Objective
For this exercise, repeat all of the material verbatim apart from its images.

Stored data
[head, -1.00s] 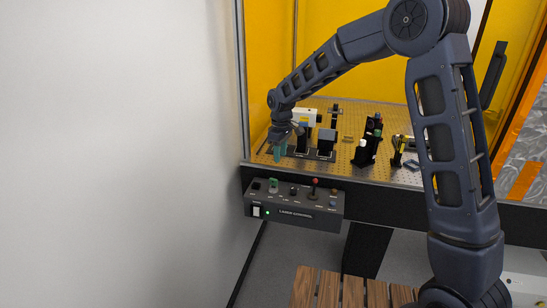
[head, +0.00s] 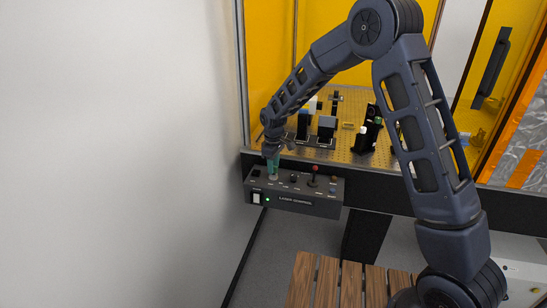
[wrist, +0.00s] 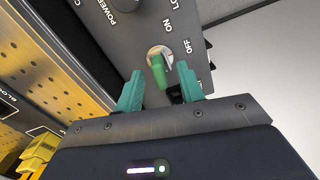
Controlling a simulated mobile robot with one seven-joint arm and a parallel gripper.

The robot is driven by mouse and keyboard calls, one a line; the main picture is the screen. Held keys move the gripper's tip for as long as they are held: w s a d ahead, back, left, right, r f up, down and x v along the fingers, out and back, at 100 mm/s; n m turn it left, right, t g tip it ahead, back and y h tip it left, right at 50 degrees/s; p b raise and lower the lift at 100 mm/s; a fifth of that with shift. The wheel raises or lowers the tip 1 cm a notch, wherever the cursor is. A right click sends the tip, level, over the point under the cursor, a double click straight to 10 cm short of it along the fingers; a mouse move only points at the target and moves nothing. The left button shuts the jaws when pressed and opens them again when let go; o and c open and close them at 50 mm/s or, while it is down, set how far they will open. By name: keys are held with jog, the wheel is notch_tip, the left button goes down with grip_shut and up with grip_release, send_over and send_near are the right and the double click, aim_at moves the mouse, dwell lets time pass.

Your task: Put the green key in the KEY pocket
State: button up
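The green key (wrist: 158,72) stands in a round silver switch on the laser control box (head: 310,207), next to ON and OFF lettering in the wrist view. My gripper (wrist: 160,85) is open, with its two teal fingers apart, one on each side of the key. No contact with the key shows. In the head view my gripper (head: 272,168) is low over the left part of the control box and mostly hides the key. No pocket with a readable KEY label shows in either view.
A perforated yellow optical table (head: 345,140) with several dark mounts lies behind the control box. A red-topped lever (head: 314,177) stands on the box right of my gripper. A white wall is close on the left. A slatted wooden surface (head: 325,280) is in front.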

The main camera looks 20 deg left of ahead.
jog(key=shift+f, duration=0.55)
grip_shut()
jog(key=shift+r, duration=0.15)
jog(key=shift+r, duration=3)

Task response
[head, -1.00s] 
[head, +0.00s] 
[wrist, +0.00s] 
Controlling a simulated mobile robot with one seven-joint arm and a parallel gripper.

The robot is driven by mouse and keyboard calls, one a line; the main picture is the screen. Held keys move the gripper's tip for as long as they are held: w s a d ahead, back, left, right, r f up, down and x v along the fingers, out and back, at 100 mm/s; n m turn it left, right, t g tip it ahead, back and y h tip it left, right at 50 degrees/s; p b raise and lower the lift at 100 mm/s; a fifth of that with shift. The wheel raises or lowers the tip 1 cm a notch, wherever the cursor is. A right click sends the tip, level, over the point under the cursor, a double click straight to 10 cm short of it along the fingers; a mouse move only points at the target and moves nothing. The left button shuts the jaws when pressed and opens them again when let go; o and c open and close them at 50 mm/s or, while it is down, set how far they will open. By name: keys are held with jog, the wheel is notch_tip, the left button goes down with grip_shut and up with grip_release, send_over and send_near are the right and the double click, aim_at moves the mouse, dwell lets time pass.

Your task: Put the green key in the KEY pocket
State: button up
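The green key (wrist: 158,72) stands in a round silver switch on the laser control box (head: 310,207), next to ON and OFF lettering in the wrist view. My gripper (wrist: 160,85) is open, with its two teal fingers apart, one on each side of the key. No contact with the key shows. In the head view my gripper (head: 272,168) is low over the left part of the control box and mostly hides the key. No pocket with a readable KEY label shows in either view.
A perforated yellow optical table (head: 345,140) with several dark mounts lies behind the control box. A red-topped lever (head: 314,177) stands on the box right of my gripper. A white wall is close on the left. A slatted wooden surface (head: 325,280) is in front.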

The main camera looks 20 deg left of ahead.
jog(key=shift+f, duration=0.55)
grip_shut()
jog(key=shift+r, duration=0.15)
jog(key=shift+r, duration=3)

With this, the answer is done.